§ **INSTRUCTIONS FOR THE TASK**:
Copy out all lines in the data below containing the string "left".

***

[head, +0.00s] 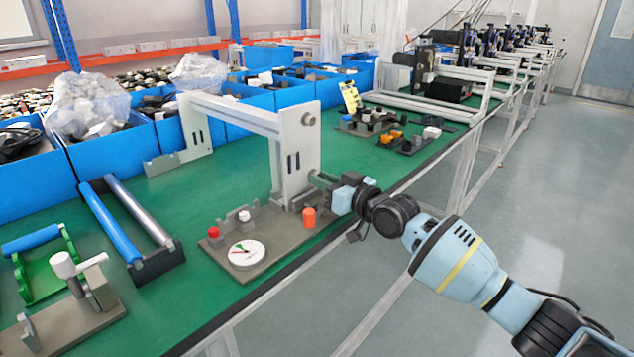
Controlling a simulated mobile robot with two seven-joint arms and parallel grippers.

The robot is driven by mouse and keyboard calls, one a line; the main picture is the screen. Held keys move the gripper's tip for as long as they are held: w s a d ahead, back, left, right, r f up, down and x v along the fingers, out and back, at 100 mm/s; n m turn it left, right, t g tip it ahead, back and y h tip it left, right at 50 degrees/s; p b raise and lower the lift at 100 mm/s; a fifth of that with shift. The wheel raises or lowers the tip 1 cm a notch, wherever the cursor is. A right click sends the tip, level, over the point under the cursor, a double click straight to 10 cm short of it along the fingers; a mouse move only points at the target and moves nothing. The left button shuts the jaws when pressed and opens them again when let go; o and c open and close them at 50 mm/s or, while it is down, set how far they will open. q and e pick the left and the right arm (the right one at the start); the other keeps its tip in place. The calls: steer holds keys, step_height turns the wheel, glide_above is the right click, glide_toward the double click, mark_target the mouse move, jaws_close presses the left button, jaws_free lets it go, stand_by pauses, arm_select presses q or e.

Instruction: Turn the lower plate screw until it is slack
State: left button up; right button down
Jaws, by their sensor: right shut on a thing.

***

§ **OUTPUT FOR THIS TASK**:
The robot is driven by mouse and keyboard calls, one a line; the main picture is the screen. Held keys move the gripper's tip for as long as they are held: w s a d ahead, back, left, right, r f up, down and x v along the fingers, out and back, at 100 mm/s; n m turn it left, right, t g tip it ahead, back and y h tip it left, right at 50 degrees/s; p b raise and lower the lift at 100 mm/s; a fifth of that with shift. The wheel raises or lowers the tip 1 cm a notch, wherever the cursor is. A right click sends the tip, level, over the point under the cursor, a double click straight to 10 cm short of it along the fingers; a mouse move only points at the target and moves nothing. The left button shuts the jaws when pressed and opens them again when let go; o and c open and close them at 50 mm/s or, while it is down, set how far they will open. q and e pick the left and the right arm (the right one at the start); the other keeps its tip in place. The calls: steer holds keys, step_height turns the wheel, glide_above is the right click, glide_toward the double click, mark_target the mouse move, jaws_close presses the left button, jaws_free lets it go, stand_by pauses, arm_select presses q or e.
State: left button up; right button down

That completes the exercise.